Another reason for the success of the concerts is that they have called on old school
acts that attract a more mellow, predominantly middle age crowd. Midnight Star is
scheduled to perform on August 21st, and Dwayne Wiggins on September 11th, both starting
at 3 p.m., in case you want to pray on it yourself, and come out (food vendors are
on-hand for those who want to buy instead of supplying your own). Many of the concert-goers
are parents who are bringing out their young children (activities for them are off
to the side, away from the bandstand). That makes for a relaxed, family atmosphere.

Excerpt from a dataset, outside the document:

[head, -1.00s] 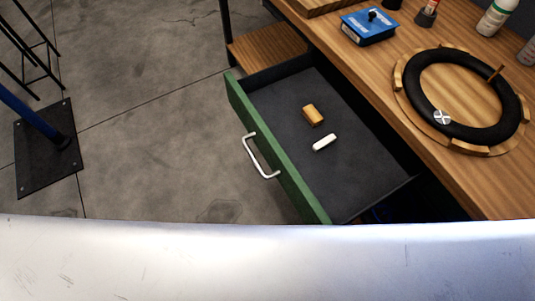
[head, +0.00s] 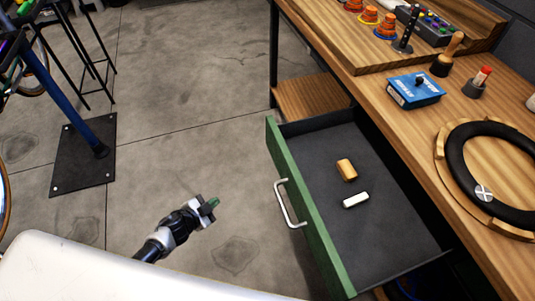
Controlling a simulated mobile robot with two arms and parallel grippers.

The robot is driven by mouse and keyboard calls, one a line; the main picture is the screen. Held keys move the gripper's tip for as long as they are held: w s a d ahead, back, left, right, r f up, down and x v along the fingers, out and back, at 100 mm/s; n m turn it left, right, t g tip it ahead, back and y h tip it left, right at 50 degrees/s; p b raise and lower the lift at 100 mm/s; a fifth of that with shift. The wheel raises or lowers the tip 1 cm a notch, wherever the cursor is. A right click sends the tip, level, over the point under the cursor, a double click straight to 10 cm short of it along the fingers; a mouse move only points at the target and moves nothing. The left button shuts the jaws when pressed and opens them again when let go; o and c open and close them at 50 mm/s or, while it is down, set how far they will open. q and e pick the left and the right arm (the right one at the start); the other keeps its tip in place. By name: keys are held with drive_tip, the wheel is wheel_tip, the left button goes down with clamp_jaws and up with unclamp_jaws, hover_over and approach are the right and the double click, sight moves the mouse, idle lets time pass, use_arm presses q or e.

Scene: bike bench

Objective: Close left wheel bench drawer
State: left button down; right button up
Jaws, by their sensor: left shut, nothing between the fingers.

That would be more difficult to maintain if the events were geared toward a more
young adult crowd. But developing young adult entertainment outlets is something
Brooks continues to work on with such things as plans for a safe and legal alternative
to the sideshows (with an emphasis on "safe" and "legal").
For now, both residents of the East Oakland flatlands and residents all over Oakland
ought to be happy about the Arroyo Viejo free music concerts. When you see a rising
tide of public participation in areas of the city where folks have normally been
left out, it's a tide that is certain to lift all of Oakland's boats. Despite what
the big developers and their good friends in City Hall may think, the road to Oakland's
well-being does not pass down Broadway. It passes through our neighborhoods, where
all of us live. Oakland's problem is not so much getting other people to like
us, but getting us to feel better about ourselves. The sooner we understand that,
the sooner we can turn this city around and head it in the right direction. Meanwhile,
I'm going to get me another bottle of that red soda water. It's the Texas in me.